After long delay, Iqaluit prepares to enforce building permits
Planning, lands department fully-staffed for first time in two years
The City of Iqaluit’s planning and lands department had a long list of big development projects to deal with over the past year, yet the department’s biggest achievement was not just to work through them — but to finally hire all the staff it needs to handle the job.
“Our biggest achievement of the year is starting from barely any staff, to now having an almost full house,” the department’s director, Mélodie Simard, reported to city council at a regular meeting Aug. 12.
The full house includes the addition of a new building inspector, which will allow the city to issue building permits for the first time in two years.
Simard introduced the city’s new inspector, Nichole Deck, to councillors at the meeting.
The department will announce the return of building permits “once our system is fully in place,” Simard said. All structures will require these in addition to development permits that conform to the city’s zoning bylaw.
Building permits ensure structures are up to code, which relates mostly to a building’s interior specifications — such as ceiling heights and entry points, Simard said.
The change “will involve contacting developers and making them aware that this requirement will be enforced,” Simard told council at the meeting.
The planning and lands department will refer to council’s planning and development committee of the whole to discuss “how we will proceed with this,” she said.
The city’s department of planning and lands started the year with four vacancies. Three have since been filled, starting with assistant planner Colin MacPhee, who joined the city in January.
Simard came on board as director in March, filling a position that had been vacant since former director Arif Sayani left at the end of summer last year.
Deck recently moved from Saskatchewan to take her new position, starting Aug. 11.
Reflecting on staff shortages, Simard told Nunatsiaq News that the main difficulty lies in finding employees with the right certifications.
“In our case, you need the right schooling, and be registered with a provincial association, which makes it challenging,” she said.
The city drew its three newest employees from different provinces, far from the Arctic capital. Simard made the move from Ottawa, after having done contract work for the city of Iqaluit under her previous employer, Fotenn Consultants Inc.
Simard noted that the city took on a summer intern, Gayle Kabloona, a Nunavut beneficiary who is from Iqaluit and due to finish studies in urban planning in Montreal.
The department’s workload over the past year was heavy, and promises to be just as big for the coming year, Simard said.

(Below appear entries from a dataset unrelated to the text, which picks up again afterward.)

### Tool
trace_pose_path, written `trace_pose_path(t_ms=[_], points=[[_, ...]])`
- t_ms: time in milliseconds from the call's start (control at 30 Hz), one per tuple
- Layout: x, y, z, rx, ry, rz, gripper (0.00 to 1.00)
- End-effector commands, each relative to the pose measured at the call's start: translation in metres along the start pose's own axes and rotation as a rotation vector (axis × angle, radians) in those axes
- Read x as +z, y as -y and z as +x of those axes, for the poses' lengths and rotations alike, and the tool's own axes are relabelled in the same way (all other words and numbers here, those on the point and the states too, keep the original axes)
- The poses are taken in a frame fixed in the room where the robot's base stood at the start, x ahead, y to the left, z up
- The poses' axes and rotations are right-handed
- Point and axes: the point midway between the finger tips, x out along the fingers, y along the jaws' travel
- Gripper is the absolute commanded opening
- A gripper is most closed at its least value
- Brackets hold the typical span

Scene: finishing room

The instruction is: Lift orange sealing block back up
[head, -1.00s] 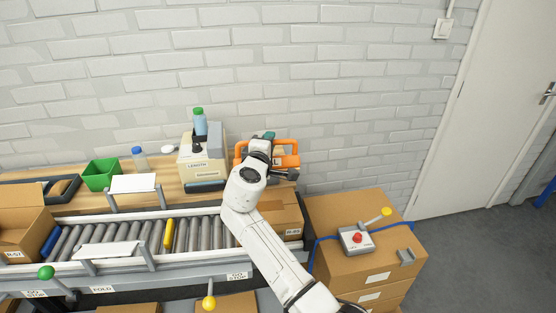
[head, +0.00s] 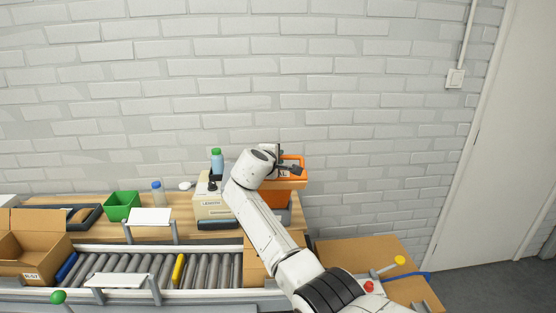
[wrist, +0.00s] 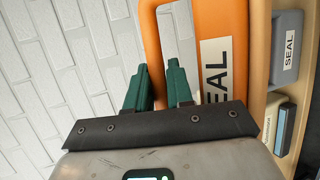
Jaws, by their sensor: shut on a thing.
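The orange sealing block (head: 290,183) is at the right end of the wooden bench, partly hidden behind my arm in the head view. In the wrist view the block (wrist: 233,30) shows an open handle frame and a white label, of which "EAL" is readable. My gripper (head: 283,165) is at the handle; in the wrist view its green fingers (wrist: 158,88) are shut around the handle's near bar. More orange and a grey body show below the block in the head view; whether they touch it is hard to tell.
A grey part (wrist: 286,47) labelled SEAL stands right of the block. The beige box (head: 209,206) with a bottle (head: 217,161) is to the left. Rollers (head: 150,271) run in front. A carton (head: 362,252) stands at right. The brick wall is close behind.

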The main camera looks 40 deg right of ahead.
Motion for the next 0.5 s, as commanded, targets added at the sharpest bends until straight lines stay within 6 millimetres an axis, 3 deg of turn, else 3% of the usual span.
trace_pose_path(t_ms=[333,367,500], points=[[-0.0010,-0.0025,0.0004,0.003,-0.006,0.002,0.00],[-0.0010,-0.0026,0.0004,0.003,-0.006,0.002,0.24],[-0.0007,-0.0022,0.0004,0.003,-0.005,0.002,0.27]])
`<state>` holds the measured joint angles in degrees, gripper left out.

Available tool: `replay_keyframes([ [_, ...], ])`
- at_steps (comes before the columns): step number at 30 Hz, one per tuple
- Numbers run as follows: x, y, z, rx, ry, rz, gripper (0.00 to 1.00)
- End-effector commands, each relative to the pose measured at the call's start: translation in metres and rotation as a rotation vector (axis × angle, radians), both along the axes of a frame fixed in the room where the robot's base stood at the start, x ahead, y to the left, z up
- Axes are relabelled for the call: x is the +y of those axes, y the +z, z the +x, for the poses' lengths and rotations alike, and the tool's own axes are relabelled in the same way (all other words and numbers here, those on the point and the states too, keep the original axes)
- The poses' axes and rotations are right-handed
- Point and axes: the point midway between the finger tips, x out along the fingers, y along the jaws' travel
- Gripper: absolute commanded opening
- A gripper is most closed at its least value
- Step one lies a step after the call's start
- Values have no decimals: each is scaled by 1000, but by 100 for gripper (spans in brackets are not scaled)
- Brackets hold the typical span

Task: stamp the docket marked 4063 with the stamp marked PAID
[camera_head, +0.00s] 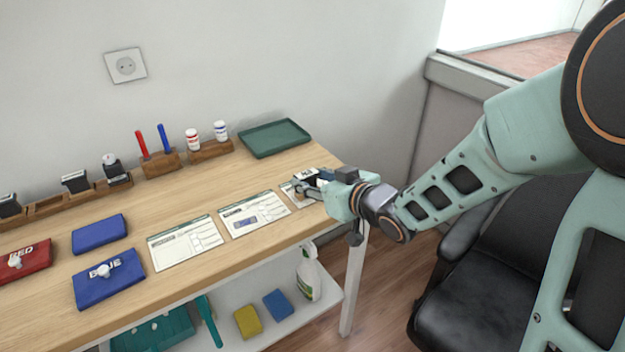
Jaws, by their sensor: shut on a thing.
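My gripper (318,187) is at the right end of the counter, shut on a dark stamp (304,174) with a pale label too small to read. It is over the right docket (288,192), which it partly hides; I cannot tell whether the stamp touches the paper. The middle docket (264,211) has a small blue mark on it. The left docket (185,242) lies flat and shows no coloured mark. The docket numbers cannot be read from here. Other dark stamps (76,182) stand in a wooden rack (92,193) at the back left.
A blue pad (110,282) and a red pad (25,265) have lids with knobs. A plain blue item (99,233) lies behind. A pen holder (162,164), two bottles (192,140) and a green tray (274,138) line the wall. A spray bottle (309,275) stands on the lower shelf.

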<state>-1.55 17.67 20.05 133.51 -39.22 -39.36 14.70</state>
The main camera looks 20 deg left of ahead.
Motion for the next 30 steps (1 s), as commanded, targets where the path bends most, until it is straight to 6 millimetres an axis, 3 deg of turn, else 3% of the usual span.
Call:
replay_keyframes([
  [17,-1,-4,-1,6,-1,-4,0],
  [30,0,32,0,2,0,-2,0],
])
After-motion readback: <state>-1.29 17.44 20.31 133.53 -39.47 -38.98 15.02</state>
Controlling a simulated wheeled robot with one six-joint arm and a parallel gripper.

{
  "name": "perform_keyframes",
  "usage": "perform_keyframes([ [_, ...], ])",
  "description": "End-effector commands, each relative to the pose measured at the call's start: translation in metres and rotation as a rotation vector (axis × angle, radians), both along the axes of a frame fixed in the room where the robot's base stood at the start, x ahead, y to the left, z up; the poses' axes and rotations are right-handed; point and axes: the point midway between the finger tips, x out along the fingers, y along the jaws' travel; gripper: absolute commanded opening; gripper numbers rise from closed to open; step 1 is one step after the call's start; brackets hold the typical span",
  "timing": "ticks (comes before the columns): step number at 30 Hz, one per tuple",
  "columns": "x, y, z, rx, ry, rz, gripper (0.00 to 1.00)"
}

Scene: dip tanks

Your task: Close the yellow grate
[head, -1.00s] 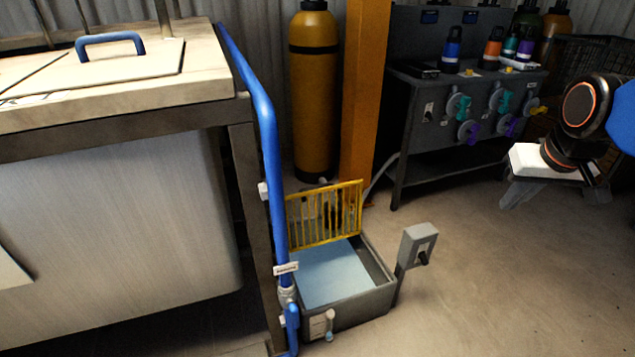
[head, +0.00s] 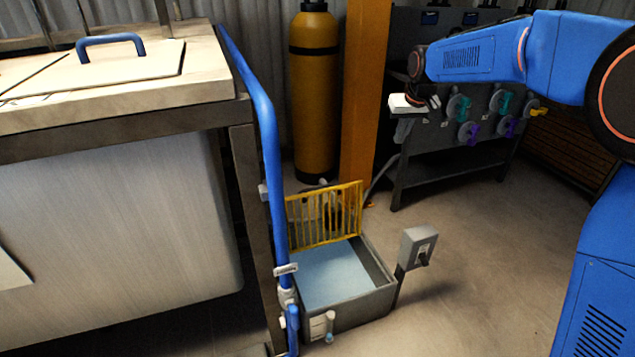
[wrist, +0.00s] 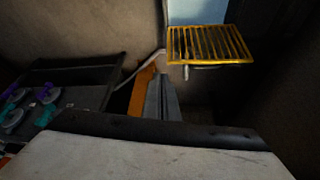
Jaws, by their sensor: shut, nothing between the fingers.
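The yellow grate (head: 325,215) stands raised, almost upright, at the back edge of a grey floor basin (head: 355,312). The basin is open on top and shows a light blue surface inside. My gripper (head: 402,132) is above and to the right of the grate in the head view, in front of the workbench and apart from the grate. In the wrist view the gripper's fingers (wrist: 162,98) are together and empty. The grate (wrist: 210,45) shows there beyond the fingertips, up and to the right, with light blue behind it.
A grey switch box (head: 418,248) on a post stands at the basin's right. A blue pipe (head: 268,140) and a large tank (head: 110,215) are close on the left. An orange column (head: 365,100) and yellow cylinder (head: 314,95) stand behind. Floor at right is clear.

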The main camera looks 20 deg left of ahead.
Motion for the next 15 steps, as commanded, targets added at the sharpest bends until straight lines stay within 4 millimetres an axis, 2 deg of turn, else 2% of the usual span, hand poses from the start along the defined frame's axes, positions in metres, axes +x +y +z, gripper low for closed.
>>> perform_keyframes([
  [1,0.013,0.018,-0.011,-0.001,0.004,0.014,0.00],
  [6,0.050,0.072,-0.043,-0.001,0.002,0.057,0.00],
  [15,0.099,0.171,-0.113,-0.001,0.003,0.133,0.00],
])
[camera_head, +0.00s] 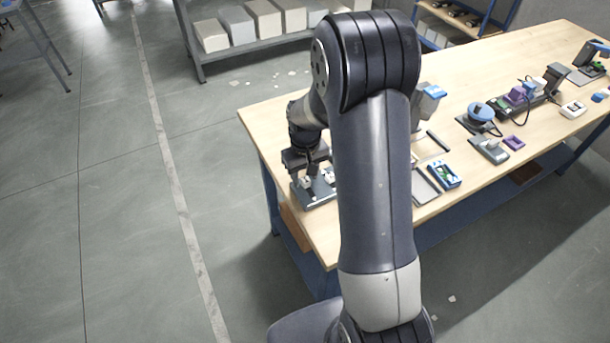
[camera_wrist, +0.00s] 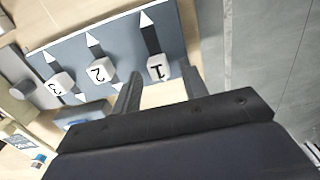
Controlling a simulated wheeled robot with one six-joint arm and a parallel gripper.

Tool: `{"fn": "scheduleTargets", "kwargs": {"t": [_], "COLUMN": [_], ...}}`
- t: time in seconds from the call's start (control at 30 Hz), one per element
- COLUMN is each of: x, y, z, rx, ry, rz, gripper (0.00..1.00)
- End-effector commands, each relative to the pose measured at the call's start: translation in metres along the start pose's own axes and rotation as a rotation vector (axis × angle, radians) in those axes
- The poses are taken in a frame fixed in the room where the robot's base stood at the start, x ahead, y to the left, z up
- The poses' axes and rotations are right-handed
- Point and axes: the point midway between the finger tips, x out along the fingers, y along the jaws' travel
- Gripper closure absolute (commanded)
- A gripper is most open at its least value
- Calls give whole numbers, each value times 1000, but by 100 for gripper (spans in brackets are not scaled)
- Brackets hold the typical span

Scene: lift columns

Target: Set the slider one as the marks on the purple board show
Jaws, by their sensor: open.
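The slider board (camera_wrist: 120,50) is a blue-grey plate with three white knobs on dark slots, each with a white pointer beyond it. The knob marked 1 (camera_wrist: 160,68) is at the right, at the end of its slot nearest my gripper. The knobs marked 2 (camera_wrist: 101,72) and 3 (camera_wrist: 60,84) are to its left. My gripper (camera_wrist: 161,77) is open, with a finger on either side of knob 1; contact cannot be told. In the head view my gripper (camera_head: 305,172) is over the board (camera_head: 316,192) at the table's left end. I cannot make out a purple board with marks.
The wooden table (camera_head: 265,125) stretches right. A blue tray (camera_head: 444,176), a small purple frame (camera_head: 513,142) and a blue round-topped device (camera_head: 481,112) stand farther along it. In the wrist view, the floor (camera_wrist: 280,50) lies beyond the board's right side.

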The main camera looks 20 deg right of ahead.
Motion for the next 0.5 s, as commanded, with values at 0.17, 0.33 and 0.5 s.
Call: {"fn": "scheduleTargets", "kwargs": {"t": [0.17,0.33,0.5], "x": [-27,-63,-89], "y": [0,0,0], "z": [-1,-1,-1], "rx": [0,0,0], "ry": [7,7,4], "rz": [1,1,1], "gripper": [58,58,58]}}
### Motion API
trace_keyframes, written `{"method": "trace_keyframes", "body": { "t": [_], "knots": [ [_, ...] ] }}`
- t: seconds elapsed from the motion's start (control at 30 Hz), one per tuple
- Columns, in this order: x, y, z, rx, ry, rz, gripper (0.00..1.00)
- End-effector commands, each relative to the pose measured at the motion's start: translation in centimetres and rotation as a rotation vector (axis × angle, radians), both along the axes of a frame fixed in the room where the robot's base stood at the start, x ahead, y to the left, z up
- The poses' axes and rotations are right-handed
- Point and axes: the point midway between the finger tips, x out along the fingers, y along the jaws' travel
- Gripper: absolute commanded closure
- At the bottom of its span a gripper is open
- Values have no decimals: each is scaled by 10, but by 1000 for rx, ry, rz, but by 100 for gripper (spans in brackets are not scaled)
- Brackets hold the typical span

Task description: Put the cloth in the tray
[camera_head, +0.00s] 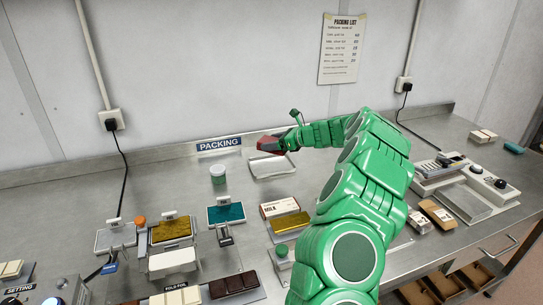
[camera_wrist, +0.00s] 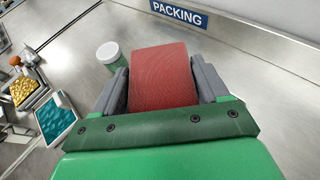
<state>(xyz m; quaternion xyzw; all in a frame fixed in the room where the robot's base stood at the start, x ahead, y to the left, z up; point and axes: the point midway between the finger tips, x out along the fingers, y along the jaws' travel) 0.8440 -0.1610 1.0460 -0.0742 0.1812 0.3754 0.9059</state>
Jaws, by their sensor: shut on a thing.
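The red cloth (camera_head: 268,144) looks like a folded, thick pad. It also fills the space between my fingers in the wrist view (camera_wrist: 163,85). My gripper (camera_head: 284,141) is shut on it and holds it near the back of the bench, above the far part of a shallow white-rimmed tray (camera_head: 275,177). I cannot tell exactly how high the cloth is above the tray. The tray looks empty in the part that shows. In the wrist view the cloth and my gripper hide the space below, and the tray cannot be made out there.
A milk box (camera_head: 279,206) and a gold bar lie in front. Small trays with yellow (camera_head: 172,230) and teal (camera_head: 226,213) contents are at front left. The back wall carries a PACKING sign (camera_head: 219,144).

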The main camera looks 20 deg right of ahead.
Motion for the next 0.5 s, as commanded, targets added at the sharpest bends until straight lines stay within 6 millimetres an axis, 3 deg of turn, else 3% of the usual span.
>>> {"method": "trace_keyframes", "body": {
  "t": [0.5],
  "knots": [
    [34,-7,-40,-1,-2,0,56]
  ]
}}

“What’s been very particular in the last year, is we’ve received a large number of very big files, more than usual,” she reported council at the council meeting.
Among them are the city’s largest single project ever, the aquatic centre — pegged at about $34 million.
Although it isn’t the city’s project, next up is the territorial government’s $400 million airport upgrade, which “is by far the biggest project that this department has ever been involved with,” Simard said.
The “Iqaluit International Airport Improvement Project,” as the territorial government calls it, involves a series of land transfers between the city and the federal government, which owns airport lands.
The department is also managing all permitting related to the city’s next two development areas — Inuit-owned lands just north of the city centre, and the “Area B subdivision” along the Road to Nowhere.
Simard called Area B the department’s “priority project.” The new subdivision will include 500 residential units, and possibly a new school.
“We’re hoping at one point to have a better name for it,” she said.
Residents can submit their opinions on the city’s draft development scheme for the new development area until Aug. 30.
“It’s hard to do long term projects when you don’t have full planning staff, for sure,” Simard told Nunatsiaq News. Now that they do, the department’s next priority is to enforce building permits.
“That’s going to be a big change for a lot of people in this community,” she said.